Data shown —
* * * * *

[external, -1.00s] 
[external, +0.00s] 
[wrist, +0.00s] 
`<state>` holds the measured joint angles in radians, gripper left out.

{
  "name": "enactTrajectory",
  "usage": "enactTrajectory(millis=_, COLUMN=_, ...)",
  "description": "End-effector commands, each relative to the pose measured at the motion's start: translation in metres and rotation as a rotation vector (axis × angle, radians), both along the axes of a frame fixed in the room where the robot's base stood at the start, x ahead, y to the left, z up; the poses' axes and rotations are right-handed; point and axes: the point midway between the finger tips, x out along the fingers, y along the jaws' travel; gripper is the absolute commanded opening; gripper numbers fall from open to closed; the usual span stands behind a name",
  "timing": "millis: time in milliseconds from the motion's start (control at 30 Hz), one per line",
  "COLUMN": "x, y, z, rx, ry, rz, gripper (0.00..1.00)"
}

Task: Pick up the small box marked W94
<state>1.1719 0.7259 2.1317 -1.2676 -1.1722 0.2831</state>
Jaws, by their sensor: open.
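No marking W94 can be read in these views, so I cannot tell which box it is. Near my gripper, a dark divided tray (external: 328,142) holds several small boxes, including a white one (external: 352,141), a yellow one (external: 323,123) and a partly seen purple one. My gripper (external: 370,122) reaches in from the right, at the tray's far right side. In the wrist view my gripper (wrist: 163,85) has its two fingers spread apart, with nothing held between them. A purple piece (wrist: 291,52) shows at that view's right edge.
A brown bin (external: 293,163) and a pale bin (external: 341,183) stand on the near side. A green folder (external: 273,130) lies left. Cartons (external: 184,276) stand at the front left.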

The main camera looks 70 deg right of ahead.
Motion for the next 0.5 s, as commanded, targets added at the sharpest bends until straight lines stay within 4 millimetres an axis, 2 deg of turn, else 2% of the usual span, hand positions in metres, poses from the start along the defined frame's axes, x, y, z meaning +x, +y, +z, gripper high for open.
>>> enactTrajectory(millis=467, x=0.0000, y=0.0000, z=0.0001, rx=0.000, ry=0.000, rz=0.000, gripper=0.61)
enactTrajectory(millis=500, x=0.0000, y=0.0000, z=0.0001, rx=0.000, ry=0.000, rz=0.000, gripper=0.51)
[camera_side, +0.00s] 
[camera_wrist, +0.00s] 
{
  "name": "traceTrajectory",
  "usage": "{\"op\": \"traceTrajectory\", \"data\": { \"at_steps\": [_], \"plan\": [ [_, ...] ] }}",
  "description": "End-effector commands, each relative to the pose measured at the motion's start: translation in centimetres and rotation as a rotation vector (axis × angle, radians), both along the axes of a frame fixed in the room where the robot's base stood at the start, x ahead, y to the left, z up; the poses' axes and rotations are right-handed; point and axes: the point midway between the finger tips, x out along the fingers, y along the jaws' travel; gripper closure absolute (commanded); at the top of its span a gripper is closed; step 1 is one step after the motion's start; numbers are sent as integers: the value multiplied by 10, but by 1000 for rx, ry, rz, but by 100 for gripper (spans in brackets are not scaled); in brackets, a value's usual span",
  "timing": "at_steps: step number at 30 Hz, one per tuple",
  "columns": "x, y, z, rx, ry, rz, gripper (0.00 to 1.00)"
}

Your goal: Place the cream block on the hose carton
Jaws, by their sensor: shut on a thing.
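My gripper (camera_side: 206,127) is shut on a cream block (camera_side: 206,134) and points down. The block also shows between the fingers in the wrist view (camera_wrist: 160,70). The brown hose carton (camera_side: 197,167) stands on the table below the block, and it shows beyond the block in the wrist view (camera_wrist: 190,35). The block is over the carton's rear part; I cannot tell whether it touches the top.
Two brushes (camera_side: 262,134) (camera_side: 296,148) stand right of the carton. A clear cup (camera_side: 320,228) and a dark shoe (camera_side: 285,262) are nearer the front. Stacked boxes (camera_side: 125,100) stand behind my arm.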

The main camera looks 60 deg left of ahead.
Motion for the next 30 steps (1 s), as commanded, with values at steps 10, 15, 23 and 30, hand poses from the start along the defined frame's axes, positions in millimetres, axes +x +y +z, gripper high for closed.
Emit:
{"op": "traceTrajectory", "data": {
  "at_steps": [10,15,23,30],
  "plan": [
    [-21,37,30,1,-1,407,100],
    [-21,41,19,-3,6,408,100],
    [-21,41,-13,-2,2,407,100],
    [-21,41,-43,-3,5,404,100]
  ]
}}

* * * * *

Your task — Your task is to repeat the lines from the one containing "[camera_wrist, +0.00s]" to the one containing "step number at", both lines included. Leave out every other line.

Response for this exercise —
[camera_wrist, +0.00s] 
{
  "name": "traceTrajectory",
  "usage": "{\"op\": \"traceTrajectory\", \"data\": { \"at_steps\": [_], \"plan\": [ [_, ...] ] }}",
  "description": "End-effector commands, each relative to the pose measured at the motion's start: translation in centimetres and rotation as a rotation vector (axis × angle, radians), both along the axes of a frame fixed in the room where the robot's base stood at the start, x ahead, y to the left, z up; the poses' axes and rotations are right-handed; point and axes: the point midway between the finger tips, x out along the fingers, y along the jaws' travel; gripper closure absolute (commanded); at the top of its span a gripper is closed; step 1 is one step after the motion's start; numbers are sent as integers: the value multiplied by 10, but by 1000 for rx, ry, rz, but by 100 for gripper (spans in brackets are not scaled); in brackets, a value's usual span",
  "timing": "at_steps: step number at 30 Hz, one per tuple",

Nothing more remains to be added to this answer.